Despite this growth, the report said specific product gaps remain across asset classes, geographies and impact areas, “revealing the need for greater collaboration and innovation in financial product design.”

For one, it noted that the market is largely dominated by venture capital, which accounts for 25.8% of market share by target capital. Meanwhile, across asset classes, small-to-mid-sized products in the $10– to 100-million range lead the market, with the median product size being $30 million.

There’s also a high concentration in terms of geography, with impacting investment product headquarters and target regions being largely concentrated in major urban areas in Ontario (especially the Greater Toronto Area), British Columbia, Quebec and Alberta. By contrast, fewer impact investment products are managed from Atlantic and Northern Canada, and these regions are less targeted by product mandates.

However, the report said around half of all impacting investing products have a Canada-wide mandate.

Products are also mainly focused on a few themes, including climate change mitigation, which reached approximately $4.7 billion in cumulative target capital as of 2025. Meanwhile, other social impact areas, including affordable housing, racial equity, quality jobs, quality health care and financial inclusion, remain smaller in scale.

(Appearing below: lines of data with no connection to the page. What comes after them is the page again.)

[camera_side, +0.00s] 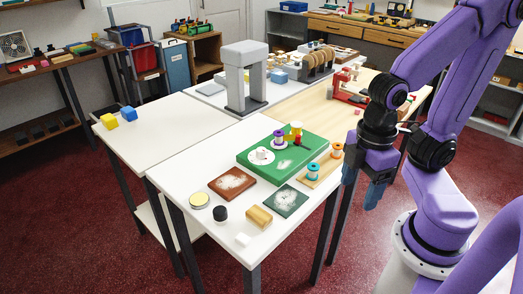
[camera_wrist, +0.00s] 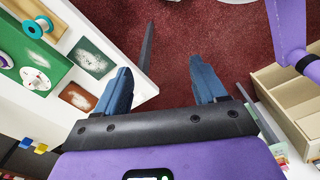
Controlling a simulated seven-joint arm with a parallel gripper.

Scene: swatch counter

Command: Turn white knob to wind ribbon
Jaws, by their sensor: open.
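The white knob (camera_side: 262,153) sits on a white disc on the green board (camera_side: 247,167), which lies on the white table. In the wrist view the knob (camera_wrist: 36,78) shows at the left on the green board (camera_wrist: 56,72). A purple-and-white spool (camera_side: 279,139) and a yellow spool (camera_side: 289,132) stand behind the knob, with a small red part beside them. Any ribbon is too small to make out. My gripper (camera_side: 373,192) hangs beyond the table's right edge, apart from the knob. In the wrist view my gripper (camera_wrist: 160,68) is open and empty, over the floor.
Teal (camera_side: 313,170) and orange (camera_side: 336,150) spools stand on a wooden strip near the table's right edge. Brown (camera_side: 232,183) and dark green (camera_side: 285,201) swatches lie in front of the board. A grey arch (camera_side: 246,75) stands behind. The left table is mostly clear.

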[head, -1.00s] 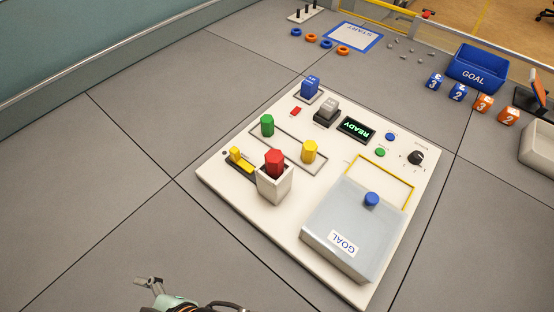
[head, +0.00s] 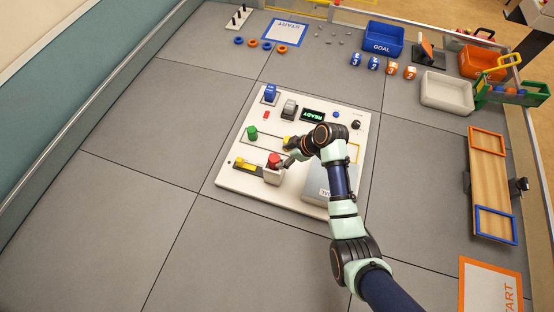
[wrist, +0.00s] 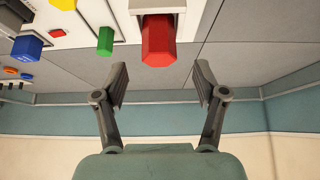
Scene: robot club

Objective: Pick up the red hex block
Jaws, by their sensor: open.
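A yellow block (head: 288,141) is partly behind my arm. Floor left of the board is clear.

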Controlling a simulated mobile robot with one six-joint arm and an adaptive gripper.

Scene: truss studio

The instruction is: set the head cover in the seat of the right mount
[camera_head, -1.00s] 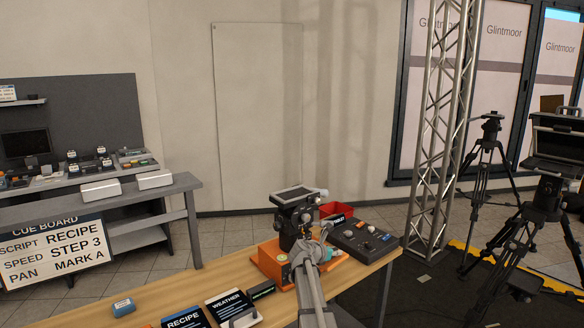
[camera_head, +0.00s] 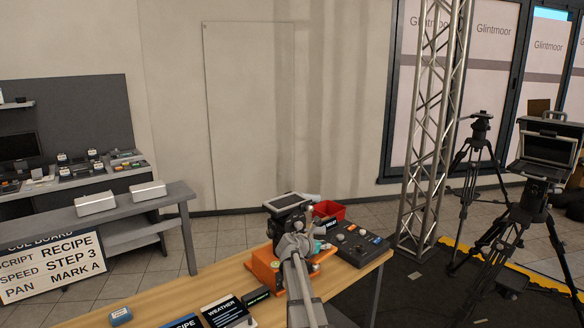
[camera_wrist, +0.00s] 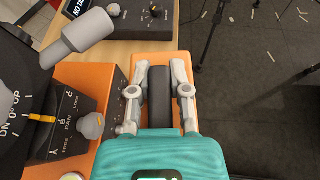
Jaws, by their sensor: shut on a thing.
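My gripper (camera_wrist: 159,93) is shut on a dark grey, rounded piece (camera_wrist: 160,105), which looks like the head cover, in the wrist view. Its grey fingers press the piece from both sides, above an orange base (camera_wrist: 65,78). A black head unit (camera_wrist: 75,120) with a lettered face and grey knob stands just left of the gripper. In the head view my arm covers much of this orange base (camera_head: 262,266) and the unit with a flat screen (camera_head: 287,200) on it. The held piece is hidden there. I cannot make out the right mount's seat.
A red bin (camera_head: 329,210) and a black control panel (camera_head: 352,240) lie right of and behind the base. Tripods (camera_head: 478,150) stand beyond a truss (camera_head: 430,150).

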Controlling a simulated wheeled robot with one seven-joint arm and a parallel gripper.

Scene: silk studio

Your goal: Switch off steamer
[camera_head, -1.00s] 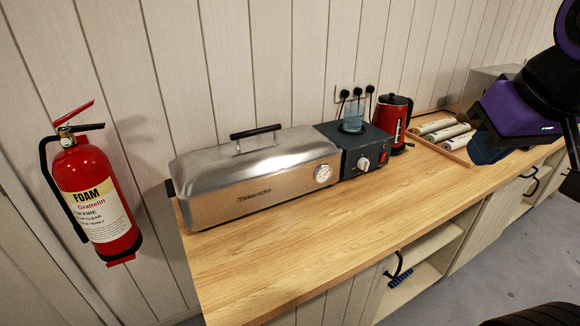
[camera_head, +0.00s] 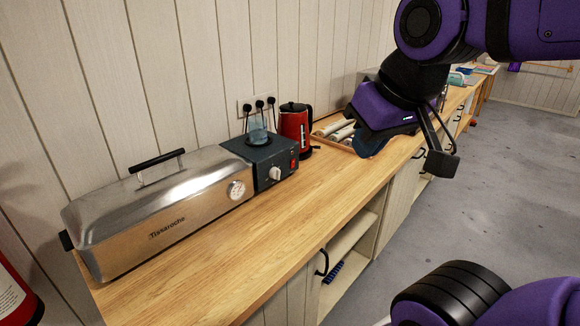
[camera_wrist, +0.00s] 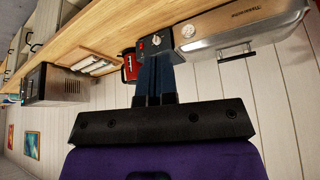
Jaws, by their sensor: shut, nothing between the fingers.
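The steamer (camera_head: 150,212) is a long stainless box with a black lid handle on the wooden counter. At its right end is a dark control box (camera_head: 262,160) with a pale dial (camera_head: 275,174) and a red switch (camera_head: 294,164). In the wrist view, which is upside down, the dial (camera_wrist: 156,40) and red switch (camera_wrist: 141,45) show just beyond my fingertips. My gripper (camera_head: 368,146) is to the right of the control box in the head view, apart from it. In the wrist view my gripper (camera_wrist: 154,62) is shut and empty. I cannot tell the switch's position.
A red kettle (camera_head: 295,125) stands right beside the control box. A glass (camera_head: 257,130) is on top of the box, in front of plugged sockets (camera_head: 259,105). A tray of rolls (camera_head: 335,132) lies farther right. Counter (camera_head: 225,262) in front is clear; floor (camera_head: 480,190) is open.

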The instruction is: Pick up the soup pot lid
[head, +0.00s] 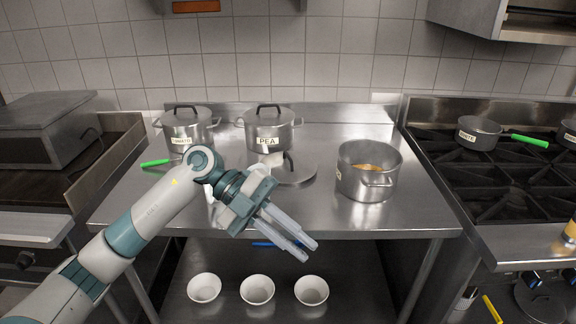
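A grey metal pot lid (298,174) with a dark upright handle lies on the steel table, behind my left gripper and left of an open pot. Part of the lid is hidden behind small white things and my arm. The open soup pot (365,185) holds orange-brown contents and has no lid on it. My left gripper (309,250) is in front of the lid, at the table's front edge in the picture, pointing down and right. Its two fingers are apart with nothing between them. My right gripper is not in view.
Two lidded pots, one labelled tomato (187,131) and one labelled PEA (268,132), stand at the back of the table. A green-handled thing (154,163) lies at the left. A stove (490,175) with pans is at the right. White bowls (257,289) stand on the shelf below.

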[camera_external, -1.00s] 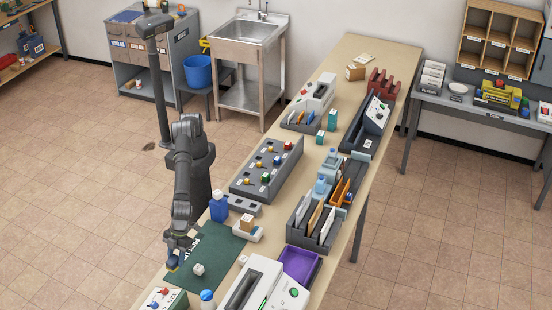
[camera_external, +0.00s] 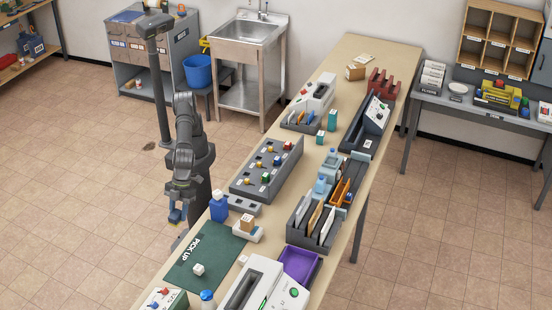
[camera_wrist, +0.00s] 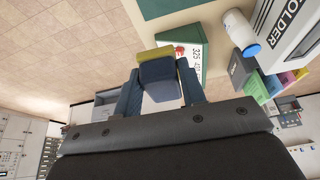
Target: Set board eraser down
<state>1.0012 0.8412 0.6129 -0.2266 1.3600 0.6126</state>
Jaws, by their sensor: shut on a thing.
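The board eraser (camera_wrist: 160,70), a dark blue block with a yellow strip, is between the two fingers of my gripper (camera_wrist: 158,78) in the wrist view. The fingers are shut on it from both sides. In the external view my gripper (camera_external: 177,197) hangs beside the long table's left edge, with the small blue eraser (camera_external: 175,215) at its lower end. The eraser appears off the table top, over the floor side. A green mat (camera_external: 190,272) marked "PICK UP" lies on the table to its lower right.
A white machine (camera_external: 265,285), a purple tray (camera_external: 300,262) and a grey peg rack (camera_external: 267,168) occupy the table. Much of the mat is bare.

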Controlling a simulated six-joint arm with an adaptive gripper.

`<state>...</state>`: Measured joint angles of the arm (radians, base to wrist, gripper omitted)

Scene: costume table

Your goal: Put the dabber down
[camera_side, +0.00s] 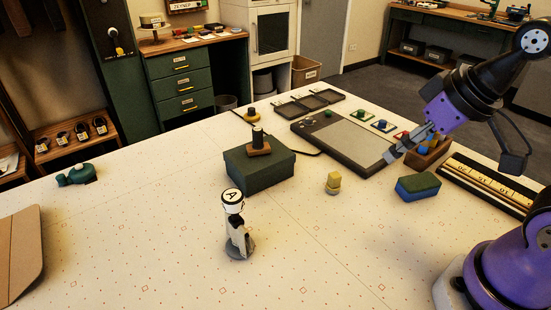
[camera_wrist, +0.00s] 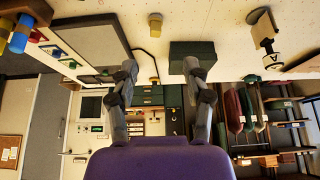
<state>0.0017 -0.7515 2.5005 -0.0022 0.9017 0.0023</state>
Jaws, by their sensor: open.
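My gripper (camera_side: 392,152) is open, raised above the right part of the table beside a grey panel. In the wrist view its two fingers (camera_wrist: 158,72) stand apart with nothing held between them. A small wooden holder (camera_side: 438,152) stands just right of the fingers and is partly hidden by them. Blue and yellow upright pieces in it show in the wrist view, a blue one (camera_wrist: 20,38) and a yellow one (camera_wrist: 6,24); they may be dabbers, but I cannot tell for sure. A black-knobbed piece on a wooden base (camera_side: 259,146) sits on a dark green box (camera_side: 262,173).
A green-and-blue block (camera_side: 418,187), a small yellow piece (camera_side: 333,184) and a long ruler board (camera_side: 490,183) lie nearby. A figure marked A (camera_side: 237,225) stands at the front. The table's front is mostly clear.

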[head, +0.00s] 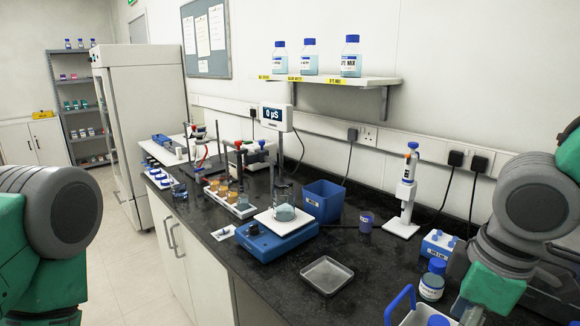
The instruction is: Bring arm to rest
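Neither gripper shows in the head view. Part of my left arm, a green link with a round grey joint, is at the left edge, over the floor and apart from the bench. Part of my right arm, with grey joints and green links, is at the right edge. It covers the right end of the black bench top (370,270). Whether either gripper is open, shut or holding something is hidden.
A blue-capped bottle (432,281) is close to my right arm. The floor at left (120,270) is clear.

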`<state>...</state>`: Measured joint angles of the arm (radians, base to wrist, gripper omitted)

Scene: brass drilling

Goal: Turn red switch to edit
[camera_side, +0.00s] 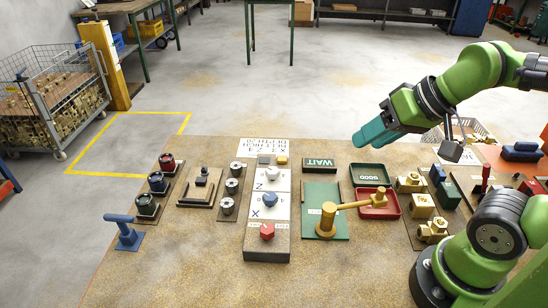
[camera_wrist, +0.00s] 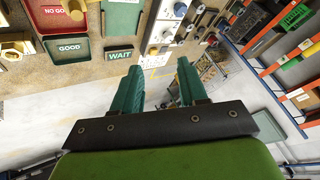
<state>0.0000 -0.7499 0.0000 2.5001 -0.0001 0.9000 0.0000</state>
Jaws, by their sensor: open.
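A red switch knob (camera_side: 267,231) sits at the near end of a raised panel block (camera_side: 267,254) in the middle of the bench. Small print is beside it, too small to read, so I cannot tell its setting. In the side view my gripper (camera_side: 364,137) hangs high above the right half of the bench, up and right of the red switch and well apart from it. In the wrist view the gripper (camera_wrist: 159,70) has its two teal fingers spread with nothing between them. I cannot make out the red switch in the wrist view.
A blue knob (camera_side: 270,200) and a white knob (camera_side: 272,173) share the panel. To its right is a brass lever (camera_side: 345,206) on a green plate. GOOD tray (camera_side: 369,166) and red tray (camera_side: 390,206) lie beyond. A blue handle (camera_side: 124,229) stands left. Bare bench lies in front.

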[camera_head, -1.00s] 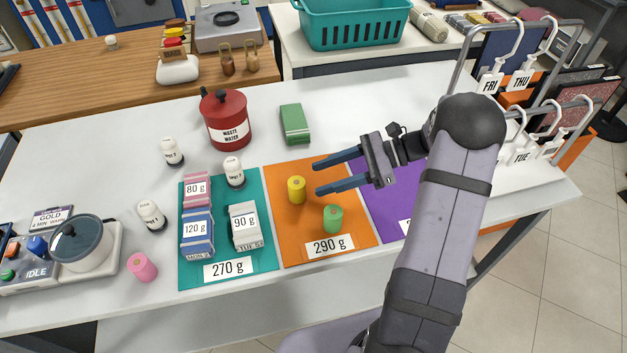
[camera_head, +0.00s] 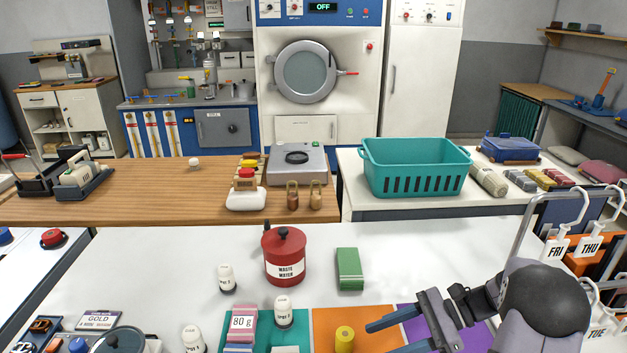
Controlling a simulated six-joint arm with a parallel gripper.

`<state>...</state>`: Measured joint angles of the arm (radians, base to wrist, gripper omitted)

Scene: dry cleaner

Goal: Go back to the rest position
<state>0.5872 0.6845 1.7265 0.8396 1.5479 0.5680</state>
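My gripper (camera_head: 388,338) is at the lower right in the head view, with its two blue fingers spread apart and nothing between them. It points left over the orange mat (camera_head: 330,319) and the purple mat (camera_head: 408,309). A yellow cylinder (camera_head: 345,339) stands on the orange mat, left of the fingers and apart from them. My arm's lower part is cut off by the picture's bottom edge.
A red waste water pot (camera_head: 284,262) and a green block (camera_head: 349,269) stand behind the mats. White bottles (camera_head: 227,278) and a pink 80 g pack (camera_head: 242,321) are left. A rack with FRI and THU hangers (camera_head: 556,245) is close on the right. A teal basket (camera_head: 416,168) stands further back.

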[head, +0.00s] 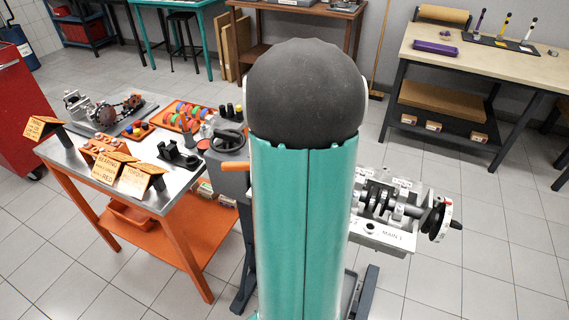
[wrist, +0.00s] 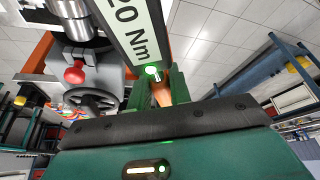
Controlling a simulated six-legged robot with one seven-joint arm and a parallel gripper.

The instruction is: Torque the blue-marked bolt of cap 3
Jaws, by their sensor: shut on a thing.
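My gripper (wrist: 161,95) shows in the wrist view, shut on an orange-brown handle between its green fingers. The handle seems to belong to a torque wrench (wrist: 128,32), whose pale panel reads "20 Nm", perhaps cut off, with a green light lit beside it. In the head view my teal arm hides the gripper and the wrench. The engine block (head: 384,236) stands right of my arm, with the crankshaft (head: 385,201) in it and a "MAIN 1" label at its near end. Cap 3 and its blue-marked bolt cannot be made out.
A parts table (head: 185,201) with signs, coloured rings and small parts stands left. A round dial with a crank handle (head: 441,218) sticks out right of the block. A workbench (head: 415,36) with upright tools is at the back right. The wrist view shows a black handwheel (wrist: 91,98) and red knob (wrist: 75,74).

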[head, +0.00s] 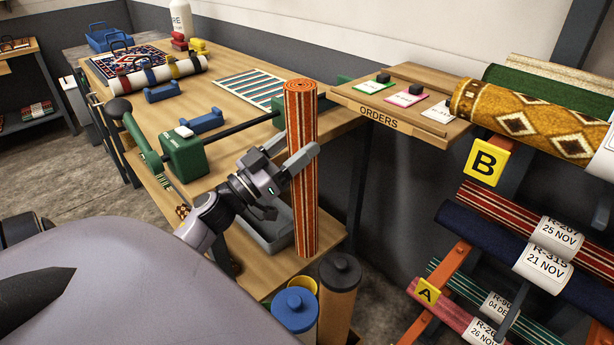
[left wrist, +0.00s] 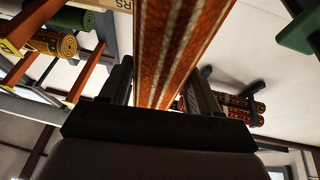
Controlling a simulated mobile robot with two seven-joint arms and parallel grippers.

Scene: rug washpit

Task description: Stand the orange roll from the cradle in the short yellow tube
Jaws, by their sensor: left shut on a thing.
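The orange roll (head: 303,200), striped with dark and pale lines, stands upright in the air in the head view. My left gripper (head: 294,158) is shut on it around its middle. In the left wrist view the roll (left wrist: 178,45) runs between the two fingers of my left gripper (left wrist: 158,95). A short yellow tube (head: 306,284) shows only in part below the roll's lower end, behind a blue-lidded container (head: 295,308). The roll's lower end looks apart from it, above its rim. My right gripper is not in view.
A brown tube with a black lid (head: 339,290) stands right beside the yellow one. A grey tray (head: 268,235) sits on the lower shelf behind the roll. The wooden table (head: 225,95) carries blue cradles (head: 202,122) and a green winder (head: 185,157). A rug rack stands at right.

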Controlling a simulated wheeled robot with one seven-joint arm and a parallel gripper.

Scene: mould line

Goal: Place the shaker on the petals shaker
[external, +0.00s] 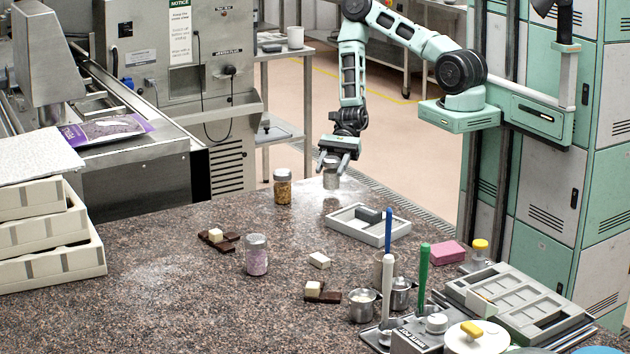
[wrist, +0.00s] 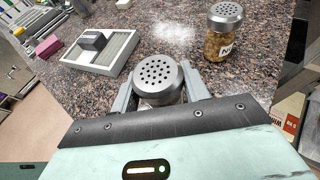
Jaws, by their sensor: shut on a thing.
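My gripper (external: 336,158) is shut on a metal shaker (external: 331,178) with a perforated lid, upright near the far edge of the counter. In the wrist view the shaker (wrist: 158,75) sits between the two fingers (wrist: 160,98), its holed lid facing the camera. Its lower part is mostly hidden there. I cannot tell whether its base touches the counter. The petals shaker (external: 257,257), a clear jar with pinkish-purple contents and a grey lid, stands upright nearer the camera, to the left of my gripper. It does not show in the wrist view.
A jar with golden-brown contents (external: 283,190) stands left of my gripper; it also shows in the wrist view (wrist: 222,42). A grey tray (external: 346,233) is to the right. Chocolate pieces (external: 222,241) lie behind the petals shaker.

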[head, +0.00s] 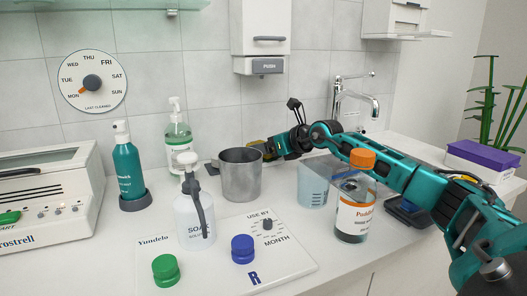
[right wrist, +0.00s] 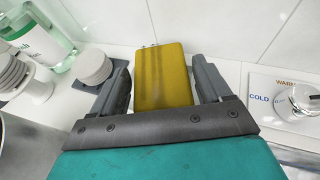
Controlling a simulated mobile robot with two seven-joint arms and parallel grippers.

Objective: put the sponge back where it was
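The yellow sponge (right wrist: 162,78) sits between the two fingers of my right gripper (right wrist: 162,75) in the right wrist view. The fingers lie close along both of its sides, and its far end reaches past the fingertips. In the head view only a small yellow part of the sponge (head: 256,143) shows, at the tip of my right gripper (head: 268,148), just behind and right of the metal cup (head: 240,178). The cup hides what lies below it, so I cannot tell the sponge's height above the counter. My left gripper is in neither view.
A soap pump bottle (head: 195,222), a teal spray bottle (head: 128,170) and a green-liquid dispenser (head: 179,140) stand left of the cup. A clear beaker (head: 313,188) and an orange-lidded jar (head: 352,220) stand below my right arm. The tap (head: 360,100) is behind; a white board (head: 285,265) lies in front.

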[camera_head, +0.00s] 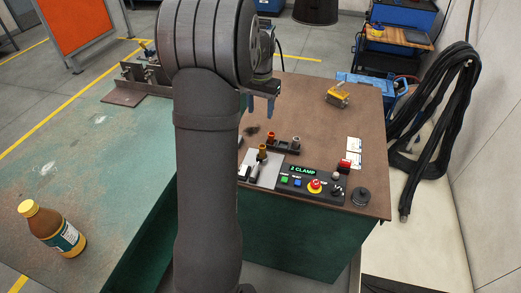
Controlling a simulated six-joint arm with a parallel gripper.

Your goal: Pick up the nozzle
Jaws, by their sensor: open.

Still, the report said products have increasingly identified multiple impact areas in recent years, with more investment vehicles now targeting two such themes.

In a release, ISF and Rally Assets said the market “would benefit from increased asset owner allocations, more innovative financing models, greater regional representation and more diverse areas of impact.”

Documenting progress is key, they added.

“For asset owners, asset managers and other community partners, understanding where capital is allocated, how strategies evolve, and where gaps remain are key to scaling the market effectively in the years ahead,” said Yrjö Koskinen, ISF director of research, in the release. “We’re pleased this research helps to bring that deeper understanding.”

The research relied on Rally Assets’ proprietary database, which covers products and fund managers based in Canada. It excludes products located outside of Canada, even if they may have exposure to Canada through their investments.